All the code you see is iterative. It’s never finished, it was merely iterated to the point where it stopped producing bugs. Writing code is expensive, especially in the beginning phase when you have no users or revenue, so as a rule, profitable code tends to be sloppy. If you’re coming into a successful project with awful code then you should assume that the team before you was optimizing for delivery speed, not code quality.

Startups are inherently very, very chaotic. Unless you’ve been the CEO, it is hard to imagine just how many things a CEO actually has to do to keep a company running and compliant. If you are at a company that has raised enough or is making enough to hire you, then you are working for people who have gotten further than most, and they definitely have a lot of fish to fry. Your job is to be a good soldier and not waste their time. They are giving you the opportunity to get paid to learn valuable life skills in exchange for your loyalty and dedication to the success of their dream. Don’t take it lightly.

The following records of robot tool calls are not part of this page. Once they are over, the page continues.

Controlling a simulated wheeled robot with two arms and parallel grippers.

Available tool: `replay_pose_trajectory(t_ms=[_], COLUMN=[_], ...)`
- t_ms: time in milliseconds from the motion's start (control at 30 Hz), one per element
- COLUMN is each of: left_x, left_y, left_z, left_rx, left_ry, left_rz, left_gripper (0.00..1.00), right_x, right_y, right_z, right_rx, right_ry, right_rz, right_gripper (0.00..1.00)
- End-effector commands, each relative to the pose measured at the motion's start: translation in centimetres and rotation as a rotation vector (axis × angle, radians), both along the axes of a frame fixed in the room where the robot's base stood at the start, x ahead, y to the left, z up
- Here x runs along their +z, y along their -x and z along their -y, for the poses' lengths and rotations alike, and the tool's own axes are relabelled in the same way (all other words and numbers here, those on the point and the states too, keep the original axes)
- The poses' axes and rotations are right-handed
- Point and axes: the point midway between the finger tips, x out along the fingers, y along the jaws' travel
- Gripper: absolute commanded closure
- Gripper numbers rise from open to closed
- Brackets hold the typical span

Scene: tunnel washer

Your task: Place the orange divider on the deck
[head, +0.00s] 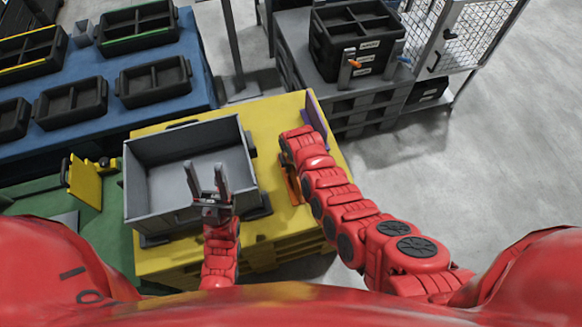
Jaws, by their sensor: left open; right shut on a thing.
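The orange divider (291,183) shows as a narrow strip beside the grey bin, over the yellow deck (262,115). My right arm covers much of it. My right gripper (286,152) is at this strip and shut on it; its fingers are hidden under my wrist. I cannot tell whether the divider touches the deck. My left gripper (207,181) is open and empty, its two fingers apart over the front part of the grey bin (185,137).
A purple panel (316,113) stands at the deck's right edge. Black trays (153,78) lie on a blue table (197,62) at left. A black crate (345,38) stands on a dark pallet stack at the back. The floor at right is clear.

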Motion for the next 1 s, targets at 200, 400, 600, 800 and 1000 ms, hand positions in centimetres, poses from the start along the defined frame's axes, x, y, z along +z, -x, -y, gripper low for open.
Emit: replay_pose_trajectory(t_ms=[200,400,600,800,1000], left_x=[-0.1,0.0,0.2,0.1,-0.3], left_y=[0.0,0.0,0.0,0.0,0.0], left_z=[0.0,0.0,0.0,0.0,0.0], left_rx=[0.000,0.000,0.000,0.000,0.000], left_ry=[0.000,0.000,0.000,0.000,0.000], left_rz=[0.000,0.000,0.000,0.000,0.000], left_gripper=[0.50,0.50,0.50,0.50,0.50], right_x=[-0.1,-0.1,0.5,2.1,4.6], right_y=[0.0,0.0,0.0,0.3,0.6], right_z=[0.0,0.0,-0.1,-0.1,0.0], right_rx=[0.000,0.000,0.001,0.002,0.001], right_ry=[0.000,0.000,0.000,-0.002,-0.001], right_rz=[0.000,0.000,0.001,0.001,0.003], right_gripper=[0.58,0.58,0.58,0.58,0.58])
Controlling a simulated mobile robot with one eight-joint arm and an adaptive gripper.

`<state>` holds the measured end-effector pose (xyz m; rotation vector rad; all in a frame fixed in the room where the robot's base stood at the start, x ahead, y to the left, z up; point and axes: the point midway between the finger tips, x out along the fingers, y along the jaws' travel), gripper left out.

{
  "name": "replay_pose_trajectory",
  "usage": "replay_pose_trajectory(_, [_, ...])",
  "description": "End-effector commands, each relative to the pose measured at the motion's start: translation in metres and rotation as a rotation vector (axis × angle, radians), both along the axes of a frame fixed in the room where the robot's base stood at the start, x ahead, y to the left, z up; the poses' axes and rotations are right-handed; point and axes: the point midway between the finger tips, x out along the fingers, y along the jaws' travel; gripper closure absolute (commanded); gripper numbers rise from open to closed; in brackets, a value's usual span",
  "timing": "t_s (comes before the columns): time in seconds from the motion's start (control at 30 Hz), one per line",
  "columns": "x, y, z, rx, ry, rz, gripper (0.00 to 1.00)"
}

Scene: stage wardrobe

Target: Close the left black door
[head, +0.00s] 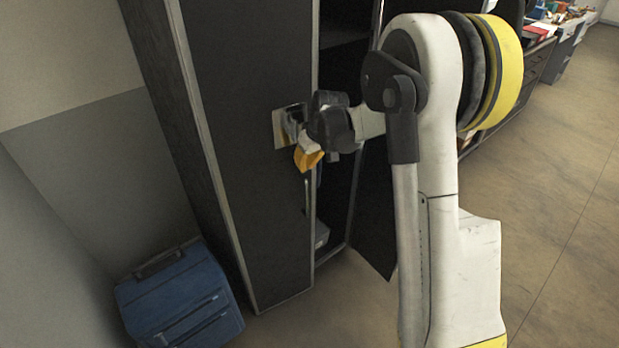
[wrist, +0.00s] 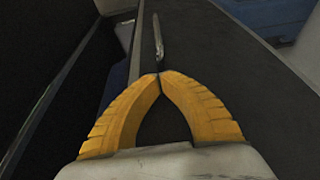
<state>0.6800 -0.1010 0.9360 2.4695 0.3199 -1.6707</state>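The left black door (head: 245,190) is a tall dark panel at the left of the wardrobe. It looks in or close to line with the wardrobe front; I cannot tell whether a small gap remains. Its slim silver handle (wrist: 158,38) stands near its free edge and also shows in the head view (head: 307,197). My gripper (head: 308,160) is in front of this door near that edge. In the wrist view its yellow fingertips (wrist: 159,76) meet, with nothing visible between them, close to the handle's end. Contact with the door cannot be told.
The dark wardrobe interior (head: 340,185) shows right of the left door. Another black door (head: 374,225) stands open, partly behind my arm. A blue suitcase (head: 180,300) stands on the floor at left. Drawers and a cluttered counter (head: 545,45) are at the upper right. The right floor is clear.

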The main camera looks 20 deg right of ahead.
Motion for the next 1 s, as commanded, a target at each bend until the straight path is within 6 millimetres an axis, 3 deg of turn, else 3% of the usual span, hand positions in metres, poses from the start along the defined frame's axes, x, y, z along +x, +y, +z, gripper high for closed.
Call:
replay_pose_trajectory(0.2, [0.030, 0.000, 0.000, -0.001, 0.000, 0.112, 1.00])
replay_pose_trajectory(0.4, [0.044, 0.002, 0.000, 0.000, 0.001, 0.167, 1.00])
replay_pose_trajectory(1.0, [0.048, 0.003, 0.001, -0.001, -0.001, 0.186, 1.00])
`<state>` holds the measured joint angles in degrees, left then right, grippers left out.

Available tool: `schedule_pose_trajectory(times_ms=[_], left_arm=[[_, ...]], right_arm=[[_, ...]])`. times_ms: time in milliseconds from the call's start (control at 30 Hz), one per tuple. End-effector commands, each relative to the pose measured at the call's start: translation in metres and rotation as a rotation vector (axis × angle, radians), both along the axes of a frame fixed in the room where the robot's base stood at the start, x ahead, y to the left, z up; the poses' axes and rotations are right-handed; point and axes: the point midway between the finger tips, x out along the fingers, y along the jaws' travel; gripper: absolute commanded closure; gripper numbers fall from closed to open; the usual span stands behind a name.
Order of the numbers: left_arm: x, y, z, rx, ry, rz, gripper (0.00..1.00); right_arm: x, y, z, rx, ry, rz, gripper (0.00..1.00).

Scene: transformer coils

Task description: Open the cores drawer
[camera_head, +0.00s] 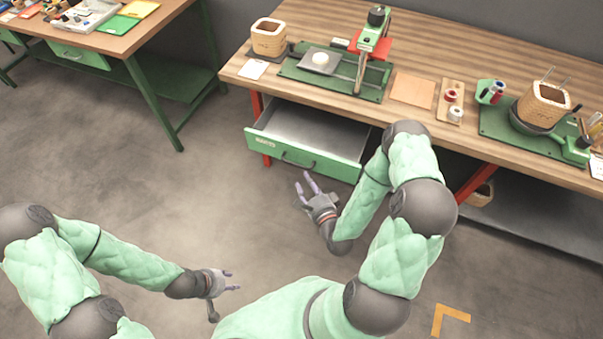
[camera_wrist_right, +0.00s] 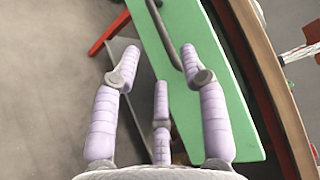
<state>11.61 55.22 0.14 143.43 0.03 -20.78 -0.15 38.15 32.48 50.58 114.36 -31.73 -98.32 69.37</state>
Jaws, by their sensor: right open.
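The drawer (camera_head: 310,133) under the right workbench is pulled out, and its grey inside looks empty. Its green front (camera_head: 335,168) has a dark bar handle (camera_head: 297,160) and a small label too small to read. My right gripper (camera_head: 309,183) is open and empty, just in front of and below the drawer front, apart from the handle. In the right wrist view, its spread lilac fingers (camera_wrist_right: 160,60) point toward the green front (camera_wrist_right: 215,70) and the handle (camera_wrist_right: 166,35). My left gripper (camera_head: 232,282) is open and empty over the floor at lower left, far from the drawer.
The wooden workbench top (camera_head: 310,90) holds a green winding stand (camera_head: 372,40), wooden coil cores (camera_head: 269,38) and a second green fixture (camera_head: 520,128). Another table (camera_head: 125,45) with trays stands at upper left. The floor before the drawer is clear.

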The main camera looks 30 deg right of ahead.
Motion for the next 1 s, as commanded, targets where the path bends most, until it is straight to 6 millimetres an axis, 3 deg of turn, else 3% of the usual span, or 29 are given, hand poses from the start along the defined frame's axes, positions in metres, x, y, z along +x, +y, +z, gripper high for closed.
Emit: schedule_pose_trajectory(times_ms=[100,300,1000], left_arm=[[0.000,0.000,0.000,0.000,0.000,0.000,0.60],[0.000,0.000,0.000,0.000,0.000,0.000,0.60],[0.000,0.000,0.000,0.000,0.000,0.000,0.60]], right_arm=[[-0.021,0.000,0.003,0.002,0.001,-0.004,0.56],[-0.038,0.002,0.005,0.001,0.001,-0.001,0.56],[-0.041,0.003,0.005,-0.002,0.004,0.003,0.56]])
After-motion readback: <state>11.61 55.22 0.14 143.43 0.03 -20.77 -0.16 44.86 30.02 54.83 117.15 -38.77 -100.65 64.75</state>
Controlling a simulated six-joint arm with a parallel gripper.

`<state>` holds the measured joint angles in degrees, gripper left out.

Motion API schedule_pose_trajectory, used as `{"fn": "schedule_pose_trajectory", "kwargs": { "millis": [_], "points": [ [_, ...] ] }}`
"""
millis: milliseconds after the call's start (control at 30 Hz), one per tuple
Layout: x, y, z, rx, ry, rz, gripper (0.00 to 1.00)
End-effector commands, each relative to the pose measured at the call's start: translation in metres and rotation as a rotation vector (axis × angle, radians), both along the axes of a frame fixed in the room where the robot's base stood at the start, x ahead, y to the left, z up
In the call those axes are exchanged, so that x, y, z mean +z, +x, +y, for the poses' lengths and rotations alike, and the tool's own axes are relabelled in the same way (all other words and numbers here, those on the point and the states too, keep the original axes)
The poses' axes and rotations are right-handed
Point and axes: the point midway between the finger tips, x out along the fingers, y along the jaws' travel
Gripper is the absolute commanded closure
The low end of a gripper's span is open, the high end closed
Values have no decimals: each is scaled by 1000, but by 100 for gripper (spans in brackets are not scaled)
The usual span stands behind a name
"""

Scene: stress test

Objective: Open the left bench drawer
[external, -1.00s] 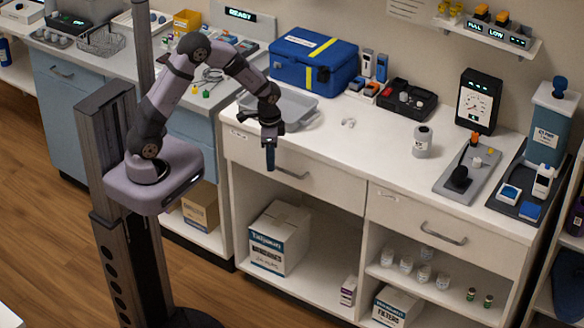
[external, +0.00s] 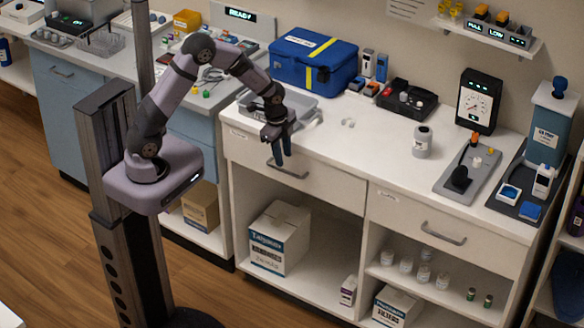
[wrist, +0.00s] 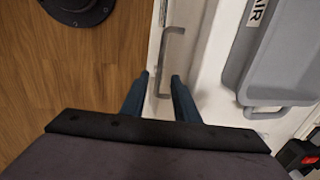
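The left bench drawer (external: 325,182) is a white front under the countertop, and it looks shut. Its grey bar handle (external: 293,174) runs across the front; in the wrist view the handle (wrist: 171,32) runs up the picture. I see no clear contact with the handle. Part of the handle is hidden behind the fingers in the external view.
A grey tray (external: 303,108) sits on the countertop just behind my gripper; it also shows in the wrist view (wrist: 275,60). A blue case (external: 300,65) stands behind it. Below is an open shelf with a white box (external: 270,245).

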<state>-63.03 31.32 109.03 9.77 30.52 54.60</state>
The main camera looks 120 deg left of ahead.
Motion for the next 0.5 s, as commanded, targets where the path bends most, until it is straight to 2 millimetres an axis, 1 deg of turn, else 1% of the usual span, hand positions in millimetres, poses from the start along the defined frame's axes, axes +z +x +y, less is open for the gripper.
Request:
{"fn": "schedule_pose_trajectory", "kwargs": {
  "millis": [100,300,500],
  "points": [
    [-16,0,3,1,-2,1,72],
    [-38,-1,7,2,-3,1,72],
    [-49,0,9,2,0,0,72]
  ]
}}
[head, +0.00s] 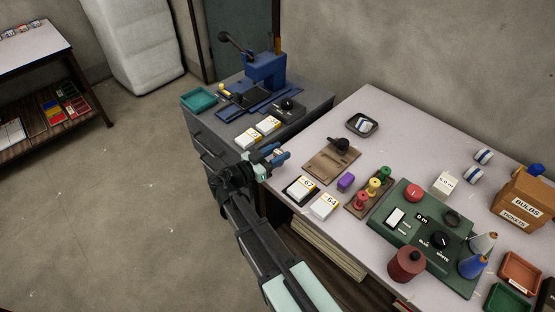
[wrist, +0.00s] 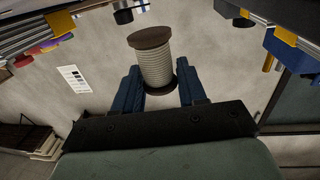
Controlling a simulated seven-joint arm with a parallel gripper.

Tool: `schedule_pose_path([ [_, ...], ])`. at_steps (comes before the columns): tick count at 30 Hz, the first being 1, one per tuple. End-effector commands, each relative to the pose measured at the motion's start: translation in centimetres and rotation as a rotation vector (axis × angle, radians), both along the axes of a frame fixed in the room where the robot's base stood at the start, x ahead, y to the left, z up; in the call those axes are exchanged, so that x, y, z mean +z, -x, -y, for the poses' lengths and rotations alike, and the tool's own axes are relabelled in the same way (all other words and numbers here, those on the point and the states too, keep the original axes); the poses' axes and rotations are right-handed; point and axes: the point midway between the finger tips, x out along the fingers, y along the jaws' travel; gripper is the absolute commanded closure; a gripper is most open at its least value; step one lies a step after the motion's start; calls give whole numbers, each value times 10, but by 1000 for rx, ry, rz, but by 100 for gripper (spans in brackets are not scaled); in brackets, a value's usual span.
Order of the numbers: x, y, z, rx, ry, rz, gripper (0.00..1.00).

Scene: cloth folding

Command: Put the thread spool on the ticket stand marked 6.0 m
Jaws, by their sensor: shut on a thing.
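My gripper (head: 272,157) has blue fingers and is over the gap between the grey cabinet and the pale table. In the wrist view the gripper (wrist: 158,68) is shut on a thread spool (wrist: 156,63) with brown ends and whitish thread, held between the fingers and slightly tilted. In the head view I cannot make out the spool at the gripper. A white block (head: 446,183) with a small label stands on the table to the right, apart from the gripper. Its label ends in "m", but the number is too small to read surely.
A blue press (head: 264,72) is on the cabinet.

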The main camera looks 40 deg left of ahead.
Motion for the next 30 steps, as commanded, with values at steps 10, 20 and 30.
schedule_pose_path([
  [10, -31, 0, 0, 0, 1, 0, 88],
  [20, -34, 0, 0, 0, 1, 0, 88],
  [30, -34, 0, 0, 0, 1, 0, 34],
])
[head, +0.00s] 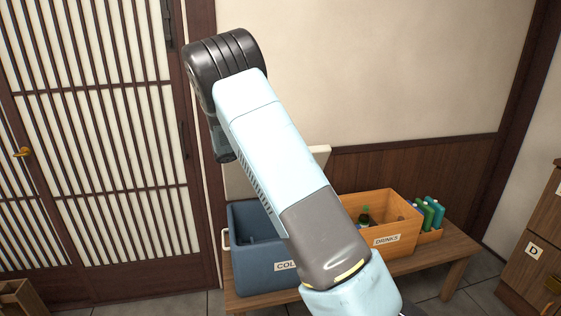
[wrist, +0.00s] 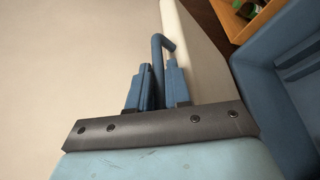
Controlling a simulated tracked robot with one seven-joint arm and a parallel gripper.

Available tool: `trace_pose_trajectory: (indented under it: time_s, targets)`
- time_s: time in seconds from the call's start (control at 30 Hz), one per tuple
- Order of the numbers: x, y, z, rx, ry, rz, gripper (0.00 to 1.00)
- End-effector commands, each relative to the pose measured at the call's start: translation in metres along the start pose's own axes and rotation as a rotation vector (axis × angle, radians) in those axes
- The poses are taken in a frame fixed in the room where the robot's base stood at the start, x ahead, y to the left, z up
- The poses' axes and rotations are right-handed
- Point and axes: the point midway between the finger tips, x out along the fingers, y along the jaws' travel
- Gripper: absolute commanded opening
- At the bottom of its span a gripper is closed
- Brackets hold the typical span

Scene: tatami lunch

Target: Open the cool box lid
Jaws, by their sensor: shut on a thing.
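The blue cool box (head: 238,268) stands on the bench, its label partly hidden behind my arm. Its cream lid (head: 237,181) stands raised at the back of the box, and the box's inside shows. In the wrist view the lid (wrist: 183,45) is seen edge-on beside the open blue box (wrist: 243,75). My gripper (wrist: 156,78) is shut on the lid's blue bent handle (wrist: 158,52), which sits between the two blue fingers. In the head view my arm hides the gripper and the handle.
A wooden drinks crate (head: 404,219) with bottles stands right of the cool box on the low bench (head: 452,263). Several green and blue bottles (head: 429,213) stand beyond it. A wall is behind, a slatted door (head: 110,150) at left, a drawer cabinet (head: 535,245) at right.

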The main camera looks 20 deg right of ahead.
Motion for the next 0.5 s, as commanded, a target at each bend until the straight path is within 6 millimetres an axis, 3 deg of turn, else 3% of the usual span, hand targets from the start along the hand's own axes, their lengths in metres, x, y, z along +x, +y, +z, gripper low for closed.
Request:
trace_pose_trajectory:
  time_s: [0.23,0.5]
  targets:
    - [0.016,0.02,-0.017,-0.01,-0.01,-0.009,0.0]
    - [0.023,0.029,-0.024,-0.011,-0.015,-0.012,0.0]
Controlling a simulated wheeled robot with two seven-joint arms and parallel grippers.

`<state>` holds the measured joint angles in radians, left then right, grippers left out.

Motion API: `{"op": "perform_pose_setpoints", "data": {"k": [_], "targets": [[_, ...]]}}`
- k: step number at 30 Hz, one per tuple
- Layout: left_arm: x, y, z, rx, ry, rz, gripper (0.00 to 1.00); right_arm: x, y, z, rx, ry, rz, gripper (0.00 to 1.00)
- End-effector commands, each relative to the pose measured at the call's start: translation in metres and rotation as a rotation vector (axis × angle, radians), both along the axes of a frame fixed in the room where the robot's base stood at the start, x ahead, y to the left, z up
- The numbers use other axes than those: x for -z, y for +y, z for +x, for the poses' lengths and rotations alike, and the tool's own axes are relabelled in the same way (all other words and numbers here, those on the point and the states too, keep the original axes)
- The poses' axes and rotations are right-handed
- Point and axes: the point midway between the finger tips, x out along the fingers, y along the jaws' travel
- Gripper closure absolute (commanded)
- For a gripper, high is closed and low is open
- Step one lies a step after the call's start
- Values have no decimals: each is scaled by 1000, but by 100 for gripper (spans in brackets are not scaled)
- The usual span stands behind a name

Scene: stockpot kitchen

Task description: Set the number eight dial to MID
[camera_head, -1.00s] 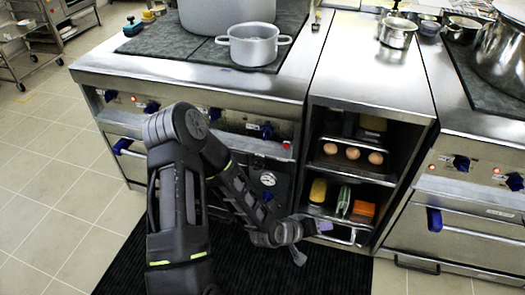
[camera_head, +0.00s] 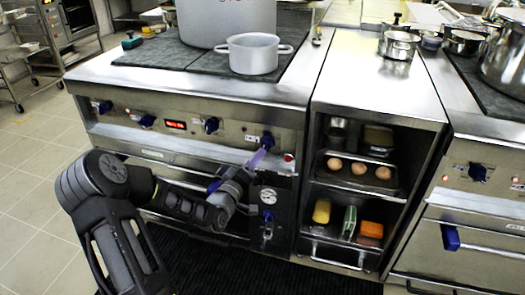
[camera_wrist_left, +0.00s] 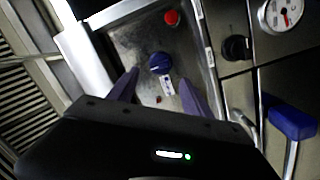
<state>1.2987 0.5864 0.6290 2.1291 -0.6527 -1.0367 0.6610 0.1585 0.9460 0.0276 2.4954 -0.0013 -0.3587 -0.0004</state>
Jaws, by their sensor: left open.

Complex software is not elegant. High performance code is almost always ugly. Many things that would make nice, readable code can also cause huge memory allocations, cache misses, and other performance issues. It is generally true that code gets uglier as it gets faster. If you see ugly code doing something fast, that’s probably what is happening. A lot of code doesn’t need to be performant, and it’s better to just keep it elegant and simple. Only make things ugly if you have to, and only when performance becomes a bottleneck.

Complexity is your worst enemy. Simple code is easy to read, easy to share, easy to spot bugs in and fix. If you have an object that does something, all of the things it does and all of the data it contains should be in one place and easy to find in that place. The less someone else has to click through different files and functions to understand how something works, the more likely they are to understand it and be able to meaningfully improve it.

You can repeat yourself once. You can repeat yourself twice if it would require more code to abstract something than to just have it twice. Once you start copying and pasting a bunch of fragile code into every file then you should probably put the code in a shared library or module, but if it can be ctrl+f and replaced then leave it and focus on shipping. Don’t waste time refactoring or adding abstraction and complexity just so you don’t have to repeat something.

When more experienced engineers give you feedback, it’s probably from pained experience at the cost of many wasted hours. When people explain things to you, it’s not because they think you’re dumb but because there is a technical need to be clear and thorough. The less you say “I know” to people who are trying to teach you something, the more you’ll end up learning.

You need to be using what you’re building constantly. You need to really understand and empathize with the user experience and see your hours invested from their perspective. “Wait, the engineer spent all day making the variables conform to the style guide? But the search bar isn’t working!” It is very easy and often addictive to work on shiny things or completely ignore actually testing the product you’re building, and this is one of the biggest pitfalls that engineers fall into. I would argue it’s the number two reason I’ve seen startups fail, after cofounder drama. Every single person on a small team who has any connection to the product should use the product every day, and if they don’t then they should not be there.

If I could boil it all down, it’s just about seeing the big picture. You’re just one person in this whole project, and the work you’re doing is a means to an end. Focus on the end, and the shortest path there. You’ll be able to give a lot more value to people with a lot less effort if you listen to their actual needs and meet those and ignore everything else. All the startup books and management guides you could read essentially boil down to: build things people will buy, then optimize that process as much as possible. It’s the same thing. Big picture.

Feel free to reach out to me any time for anything. I’m always happy to help.

But if you figure it out on your own, that’s even better.